In 1994 he began working for the European Commission, initially on aid programmes. He ended up as an adviser to Sir Leon Brittan, a Conservative European commissioner. This led him to become MEP for the East Midlands in 1999 and he was soon tipped as a politician to watch by Ashdown.
Frustrated by aspects of Brussels life and the impact on his young family, Clegg switched parliaments in 2005. He won the Sheffield Hallam seat with more than 50% of the vote and was instantly elevated by Kennedy as the party’s spokesman on Europe. He later deputised for Campbell as foreign affairs spokesman.
If elected leader, Clegg would present problems for the two other parties. Cameron, hopeful of picking up Lib Dem votes while the party’s fortunes plummeted under Campbell, joked privately that he subscribed to the “Preserve Ming Society”.

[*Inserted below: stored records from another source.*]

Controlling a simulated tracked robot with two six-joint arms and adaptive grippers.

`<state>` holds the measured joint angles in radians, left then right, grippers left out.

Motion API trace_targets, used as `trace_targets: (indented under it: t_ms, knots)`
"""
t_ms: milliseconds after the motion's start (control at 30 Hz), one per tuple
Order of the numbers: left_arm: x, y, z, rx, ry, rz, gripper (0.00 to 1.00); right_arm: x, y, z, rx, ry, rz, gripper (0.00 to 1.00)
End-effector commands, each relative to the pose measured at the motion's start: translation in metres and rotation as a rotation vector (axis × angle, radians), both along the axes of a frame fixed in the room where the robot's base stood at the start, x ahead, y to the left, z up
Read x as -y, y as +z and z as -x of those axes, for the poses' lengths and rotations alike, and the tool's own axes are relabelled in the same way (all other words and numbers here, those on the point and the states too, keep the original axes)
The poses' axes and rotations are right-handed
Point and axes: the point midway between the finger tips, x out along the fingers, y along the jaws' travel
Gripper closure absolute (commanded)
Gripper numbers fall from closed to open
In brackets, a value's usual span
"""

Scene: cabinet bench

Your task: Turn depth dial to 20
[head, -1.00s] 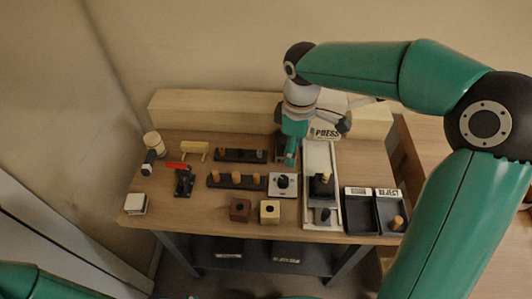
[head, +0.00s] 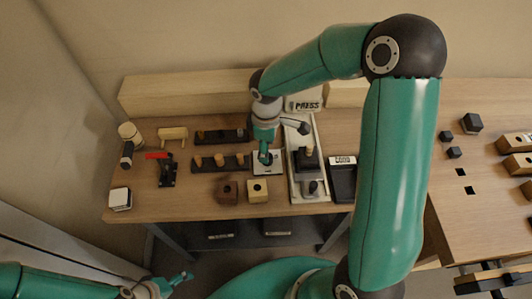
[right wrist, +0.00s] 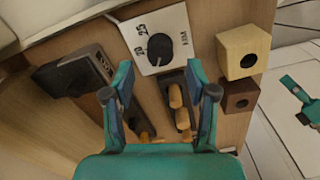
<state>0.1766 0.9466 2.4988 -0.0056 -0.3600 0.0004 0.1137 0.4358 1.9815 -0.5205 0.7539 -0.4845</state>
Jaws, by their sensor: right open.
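The depth dial (right wrist: 158,48) is a black round knob on a white plate with printed numbers, 25 legible among them; I cannot tell its exact setting. In the head view the dial's white plate (head: 274,168) is partly hidden by my right gripper (head: 264,155), which is above it. In the right wrist view my right gripper (right wrist: 160,82) is open and empty, its fingers apart, with the knob beyond the fingertips and between their lines. My left gripper (head: 178,281) is low at the bottom left, away from the bench; its jaw state is unclear.
Pegs in black racks (head: 221,161) stand beside the dial. A brown block (head: 227,190) and a pale block (head: 258,190) with holes sit in front. A slide fixture (head: 307,160) stands right of the dial, near a black tray (head: 342,182).

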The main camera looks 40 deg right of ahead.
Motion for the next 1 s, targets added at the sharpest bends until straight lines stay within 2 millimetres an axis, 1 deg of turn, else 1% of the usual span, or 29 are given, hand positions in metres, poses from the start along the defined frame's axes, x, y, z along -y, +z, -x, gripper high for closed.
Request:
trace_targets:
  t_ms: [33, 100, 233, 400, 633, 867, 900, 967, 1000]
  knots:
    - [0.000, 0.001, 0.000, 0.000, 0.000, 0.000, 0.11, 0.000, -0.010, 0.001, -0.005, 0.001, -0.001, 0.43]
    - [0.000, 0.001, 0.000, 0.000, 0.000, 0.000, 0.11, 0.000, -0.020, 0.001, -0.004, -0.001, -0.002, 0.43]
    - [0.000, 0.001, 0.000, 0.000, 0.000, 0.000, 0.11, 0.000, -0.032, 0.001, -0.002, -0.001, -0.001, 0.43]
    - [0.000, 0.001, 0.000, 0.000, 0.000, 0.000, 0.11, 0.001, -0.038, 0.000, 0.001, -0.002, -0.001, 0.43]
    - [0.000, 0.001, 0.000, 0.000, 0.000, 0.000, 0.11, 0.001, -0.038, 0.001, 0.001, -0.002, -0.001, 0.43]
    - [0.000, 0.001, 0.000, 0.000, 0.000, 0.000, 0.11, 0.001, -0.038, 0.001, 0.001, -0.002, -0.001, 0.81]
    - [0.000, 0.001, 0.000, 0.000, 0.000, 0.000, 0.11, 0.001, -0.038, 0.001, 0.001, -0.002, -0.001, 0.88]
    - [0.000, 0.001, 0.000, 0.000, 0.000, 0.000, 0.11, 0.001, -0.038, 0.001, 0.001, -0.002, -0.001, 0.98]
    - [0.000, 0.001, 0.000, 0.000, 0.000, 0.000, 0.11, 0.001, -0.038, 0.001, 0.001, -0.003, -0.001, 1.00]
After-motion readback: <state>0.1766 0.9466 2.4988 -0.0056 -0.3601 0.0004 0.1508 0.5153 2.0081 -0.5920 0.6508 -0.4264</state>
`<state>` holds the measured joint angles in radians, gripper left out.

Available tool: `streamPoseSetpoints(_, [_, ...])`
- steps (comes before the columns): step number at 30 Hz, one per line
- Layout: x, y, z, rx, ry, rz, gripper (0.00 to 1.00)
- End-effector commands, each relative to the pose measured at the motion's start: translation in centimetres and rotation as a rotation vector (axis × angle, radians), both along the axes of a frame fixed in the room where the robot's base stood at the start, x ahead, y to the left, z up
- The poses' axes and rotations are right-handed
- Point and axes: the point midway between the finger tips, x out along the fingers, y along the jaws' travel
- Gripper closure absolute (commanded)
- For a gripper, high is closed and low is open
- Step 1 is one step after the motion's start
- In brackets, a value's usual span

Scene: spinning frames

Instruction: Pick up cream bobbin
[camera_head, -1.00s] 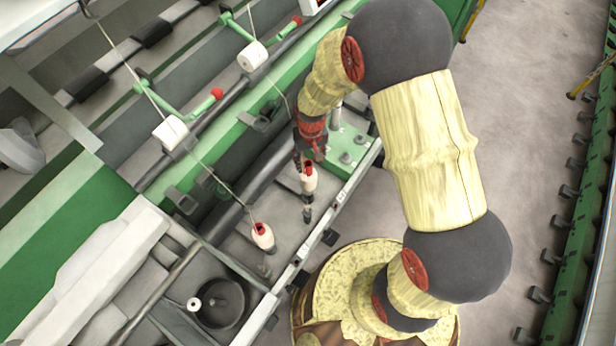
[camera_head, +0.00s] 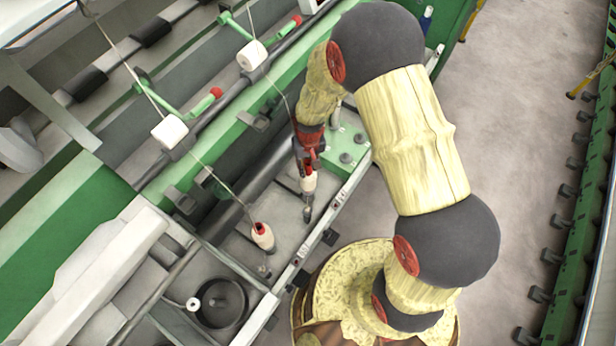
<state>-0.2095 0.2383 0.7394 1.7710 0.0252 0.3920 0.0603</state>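Two cream bobbins with red tops stand on spindles along the machine's rail. One cream bobbin (camera_head: 308,183) is directly below my gripper (camera_head: 306,167). The gripper points down and its fingertips are at the bobbin's red top, which they partly cover. The fingers are small and dark here, so I cannot tell whether they are open or closed on it, or whether they touch it. The other cream bobbin (camera_head: 263,237) stands free, lower left, with a thread running up from it.
A green machine block (camera_head: 345,150) lies right behind the gripper. White rollers (camera_head: 169,131) on green arms with red knobs hang at upper left. A black bowl (camera_head: 222,303) sits lower left.

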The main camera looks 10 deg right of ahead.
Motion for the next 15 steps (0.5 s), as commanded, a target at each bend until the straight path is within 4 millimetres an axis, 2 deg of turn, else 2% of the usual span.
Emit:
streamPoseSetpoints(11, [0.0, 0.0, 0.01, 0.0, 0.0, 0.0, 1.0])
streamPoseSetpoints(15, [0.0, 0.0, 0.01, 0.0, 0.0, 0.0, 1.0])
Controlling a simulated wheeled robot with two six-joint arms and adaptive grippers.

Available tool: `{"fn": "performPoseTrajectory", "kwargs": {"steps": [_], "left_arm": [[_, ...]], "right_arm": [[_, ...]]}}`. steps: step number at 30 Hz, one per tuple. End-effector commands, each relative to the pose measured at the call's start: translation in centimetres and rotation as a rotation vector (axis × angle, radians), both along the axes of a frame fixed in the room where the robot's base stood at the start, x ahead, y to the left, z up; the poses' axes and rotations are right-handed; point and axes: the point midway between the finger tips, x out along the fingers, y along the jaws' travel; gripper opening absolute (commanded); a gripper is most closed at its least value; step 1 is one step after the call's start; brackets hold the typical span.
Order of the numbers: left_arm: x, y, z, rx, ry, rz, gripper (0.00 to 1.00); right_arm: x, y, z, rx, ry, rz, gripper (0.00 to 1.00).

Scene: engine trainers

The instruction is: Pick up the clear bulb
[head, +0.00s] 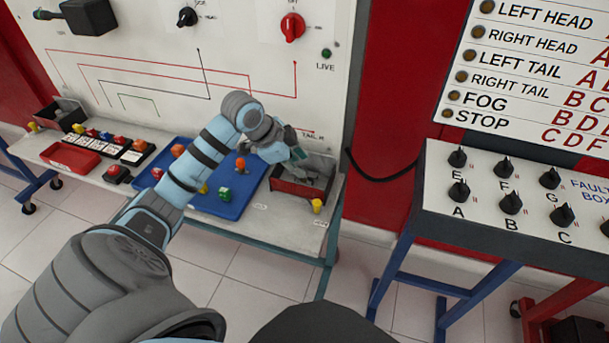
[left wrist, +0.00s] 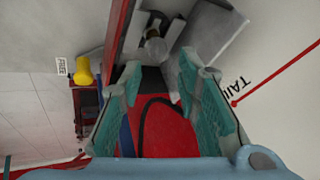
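In the left wrist view, a rounded clear bulb (left wrist: 156,46) shows beyond the fingertips, beside grey pieces. It seems to lie in the small dark bin with a red front (head: 300,189) at the right end of the shelf. In the head view I cannot make the bulb out. My left gripper (head: 297,157) hangs over this bin; its two teal fingers (left wrist: 152,90) are spread apart with nothing between them in the wrist view. The fingers look apart from the bulb. My right gripper is not in view.
A blue tray (head: 232,207) with coloured parts lies left of the bin. A yellow piece (head: 317,205) stands at the bin's front right; it also shows in the wrist view (left wrist: 83,70). The white panel (head: 290,90) rises behind. A fault box (head: 500,235) stands right.

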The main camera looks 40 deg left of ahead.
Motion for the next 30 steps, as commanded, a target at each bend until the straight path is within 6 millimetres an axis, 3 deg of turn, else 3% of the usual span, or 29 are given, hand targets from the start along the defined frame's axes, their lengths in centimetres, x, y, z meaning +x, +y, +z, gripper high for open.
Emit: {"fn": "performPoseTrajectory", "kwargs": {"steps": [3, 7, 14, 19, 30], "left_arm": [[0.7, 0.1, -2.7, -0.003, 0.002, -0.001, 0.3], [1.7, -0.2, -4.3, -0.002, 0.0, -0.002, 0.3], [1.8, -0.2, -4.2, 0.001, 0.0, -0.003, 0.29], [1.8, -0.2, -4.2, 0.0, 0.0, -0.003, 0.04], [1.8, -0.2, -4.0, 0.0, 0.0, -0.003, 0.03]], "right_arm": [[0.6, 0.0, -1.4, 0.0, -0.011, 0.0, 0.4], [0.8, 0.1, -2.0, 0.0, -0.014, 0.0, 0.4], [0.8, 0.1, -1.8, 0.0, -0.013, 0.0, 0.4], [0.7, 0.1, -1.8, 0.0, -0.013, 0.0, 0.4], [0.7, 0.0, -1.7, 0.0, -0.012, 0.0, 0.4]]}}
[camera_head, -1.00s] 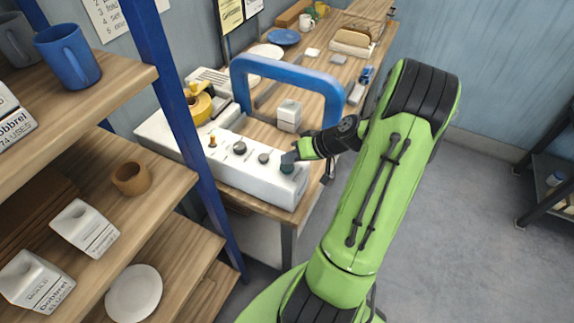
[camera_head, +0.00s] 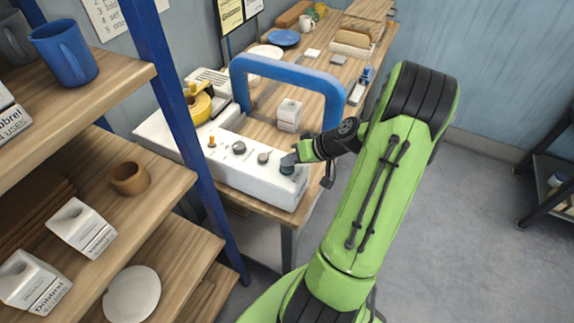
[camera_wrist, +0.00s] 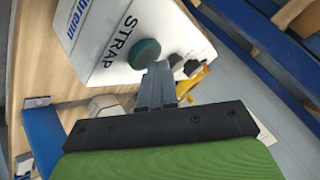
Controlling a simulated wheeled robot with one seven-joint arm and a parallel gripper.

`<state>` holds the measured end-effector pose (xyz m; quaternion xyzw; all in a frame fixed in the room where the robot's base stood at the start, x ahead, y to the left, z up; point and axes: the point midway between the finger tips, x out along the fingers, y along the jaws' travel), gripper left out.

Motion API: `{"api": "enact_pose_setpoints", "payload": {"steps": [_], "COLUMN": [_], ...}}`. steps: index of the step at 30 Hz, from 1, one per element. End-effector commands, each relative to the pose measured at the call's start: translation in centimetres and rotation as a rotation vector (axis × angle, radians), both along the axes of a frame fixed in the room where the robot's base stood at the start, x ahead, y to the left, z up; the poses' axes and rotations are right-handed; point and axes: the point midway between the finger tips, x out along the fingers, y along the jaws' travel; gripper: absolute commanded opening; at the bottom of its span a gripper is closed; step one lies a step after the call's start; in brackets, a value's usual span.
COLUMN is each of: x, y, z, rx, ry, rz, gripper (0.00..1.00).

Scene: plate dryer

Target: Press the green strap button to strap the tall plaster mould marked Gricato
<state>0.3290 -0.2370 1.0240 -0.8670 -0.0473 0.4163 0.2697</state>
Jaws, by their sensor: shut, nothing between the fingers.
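The dark green strap button (camera_wrist: 145,53) sits on the white control box beside the printed word STRAP. In the head view the button (camera_head: 287,169) is at the right end of the box, partly covered by my gripper. My gripper (camera_wrist: 158,68) is shut and empty. Its fingertips (camera_head: 289,160) are right at the button's edge; I cannot tell if they touch or press it. A white plaster mould (camera_head: 289,115) stands under the blue strapping arch (camera_head: 290,68). No writing on it can be read, and no strap shows around it.
The white control box (camera_head: 240,180) also carries an orange knob (camera_head: 212,141) and dark knobs. A shelf rack on the left holds white moulds (camera_head: 82,228), a brown cup (camera_head: 130,178) and a blue mug (camera_head: 63,52). Plates and a dish rack stand farther along the bench.

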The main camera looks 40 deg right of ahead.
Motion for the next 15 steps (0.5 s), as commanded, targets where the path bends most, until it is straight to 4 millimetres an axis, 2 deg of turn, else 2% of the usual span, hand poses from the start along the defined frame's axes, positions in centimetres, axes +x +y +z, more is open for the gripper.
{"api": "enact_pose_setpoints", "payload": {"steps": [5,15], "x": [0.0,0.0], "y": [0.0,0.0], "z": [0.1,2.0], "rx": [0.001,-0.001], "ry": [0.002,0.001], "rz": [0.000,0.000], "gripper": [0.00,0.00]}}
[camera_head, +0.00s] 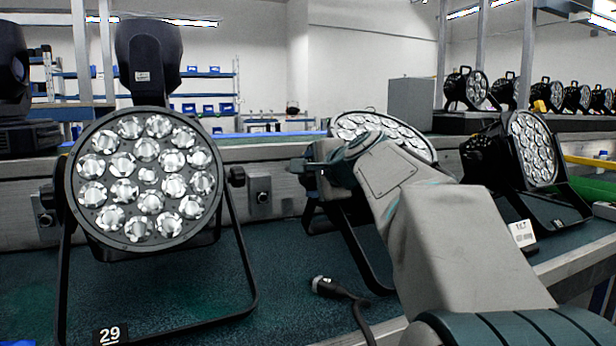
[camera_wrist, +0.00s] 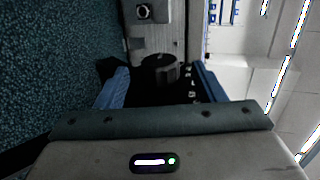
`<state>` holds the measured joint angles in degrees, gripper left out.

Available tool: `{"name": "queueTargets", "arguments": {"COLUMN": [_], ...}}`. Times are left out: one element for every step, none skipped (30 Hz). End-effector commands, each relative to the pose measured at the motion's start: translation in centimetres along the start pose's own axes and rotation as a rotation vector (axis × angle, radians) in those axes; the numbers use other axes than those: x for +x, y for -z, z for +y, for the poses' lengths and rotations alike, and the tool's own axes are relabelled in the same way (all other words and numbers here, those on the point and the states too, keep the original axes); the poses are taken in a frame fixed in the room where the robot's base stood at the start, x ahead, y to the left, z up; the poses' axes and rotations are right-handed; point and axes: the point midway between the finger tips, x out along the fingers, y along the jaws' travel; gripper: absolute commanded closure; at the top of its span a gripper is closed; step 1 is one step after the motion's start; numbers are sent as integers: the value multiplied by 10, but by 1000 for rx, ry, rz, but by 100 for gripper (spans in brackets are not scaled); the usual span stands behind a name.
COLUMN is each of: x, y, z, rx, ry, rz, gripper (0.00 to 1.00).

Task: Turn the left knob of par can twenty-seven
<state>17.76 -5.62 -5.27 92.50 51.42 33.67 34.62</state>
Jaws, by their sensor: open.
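A par can (camera_head: 380,128) with a round face of lenses stands mid-table, largely hidden behind my arm. I cannot see its number label. My gripper (camera_head: 304,172) is at this can's left side in the head view. In the wrist view my gripper (camera_wrist: 160,84) is open, with one blue finger on each side of a dark round knob (camera_wrist: 158,68). The knob sits between the fingertips, with gaps visible, so the fingers do not look closed on it.
Par can 29 (camera_head: 148,180) stands at left on its bracket. Another par can (camera_head: 533,150) stands at right; a label (camera_head: 522,233) near it is hard to read. A cable plug (camera_head: 330,287) lies on the dark table mat (camera_head: 285,260). A wall socket (camera_wrist: 144,12) shows behind.

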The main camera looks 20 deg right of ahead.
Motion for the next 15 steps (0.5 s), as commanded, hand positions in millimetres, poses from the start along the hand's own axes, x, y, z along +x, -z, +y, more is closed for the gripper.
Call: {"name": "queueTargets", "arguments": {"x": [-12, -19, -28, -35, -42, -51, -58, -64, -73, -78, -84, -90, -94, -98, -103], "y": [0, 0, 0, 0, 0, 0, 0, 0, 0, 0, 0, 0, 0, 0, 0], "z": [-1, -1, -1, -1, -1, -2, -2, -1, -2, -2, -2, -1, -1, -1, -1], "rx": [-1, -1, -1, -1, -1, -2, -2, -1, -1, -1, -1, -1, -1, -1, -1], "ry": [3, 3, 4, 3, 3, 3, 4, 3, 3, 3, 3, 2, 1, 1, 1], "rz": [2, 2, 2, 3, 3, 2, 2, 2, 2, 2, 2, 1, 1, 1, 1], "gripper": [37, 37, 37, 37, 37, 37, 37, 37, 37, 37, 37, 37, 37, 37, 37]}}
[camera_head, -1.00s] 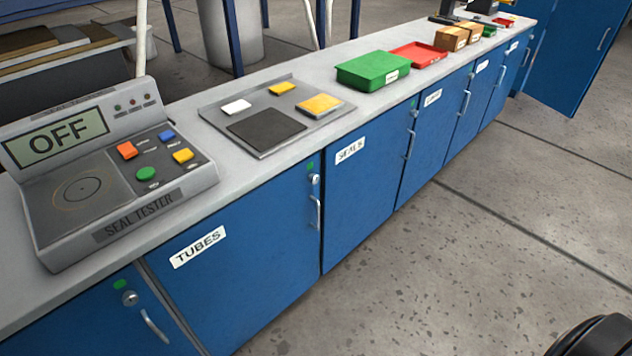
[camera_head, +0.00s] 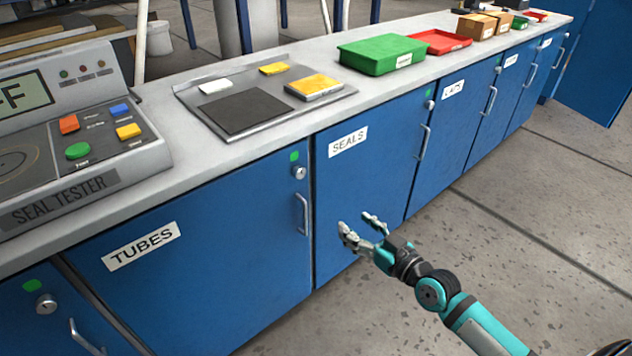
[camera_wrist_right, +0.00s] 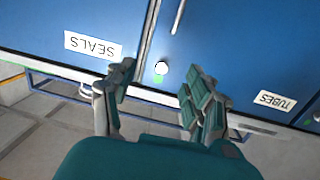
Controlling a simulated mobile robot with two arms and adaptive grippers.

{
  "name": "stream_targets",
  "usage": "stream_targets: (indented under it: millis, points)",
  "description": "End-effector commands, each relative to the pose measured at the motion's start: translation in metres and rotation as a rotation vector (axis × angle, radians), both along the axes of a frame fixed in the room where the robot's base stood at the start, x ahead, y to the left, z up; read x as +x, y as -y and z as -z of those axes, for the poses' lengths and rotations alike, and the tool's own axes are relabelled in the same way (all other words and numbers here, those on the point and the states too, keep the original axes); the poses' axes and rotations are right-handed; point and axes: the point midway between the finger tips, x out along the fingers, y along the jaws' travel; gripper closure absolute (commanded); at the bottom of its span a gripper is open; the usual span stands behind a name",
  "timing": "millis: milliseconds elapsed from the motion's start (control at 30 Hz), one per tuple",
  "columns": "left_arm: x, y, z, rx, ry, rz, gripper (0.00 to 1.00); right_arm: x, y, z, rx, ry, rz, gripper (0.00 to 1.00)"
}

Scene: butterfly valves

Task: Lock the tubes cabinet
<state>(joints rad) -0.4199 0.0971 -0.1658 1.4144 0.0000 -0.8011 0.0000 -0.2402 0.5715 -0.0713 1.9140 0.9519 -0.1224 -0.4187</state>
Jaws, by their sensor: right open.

For Brown, the upside is that a fresh Lib Dem leader would win back voters who had drifted to the Tories. Yet the lesson of Campbell’s political demise is that it is not enough to have gravitas. Looks, youth and communication skills are the minimum requirements. Ming lacked zing and so does Brown. The welcome for unflashy Gordon after Tony Blair’s histrionics has dimmed. Compared to Cameron he was looking middle-aged. Clegg would make Brown seem positively old.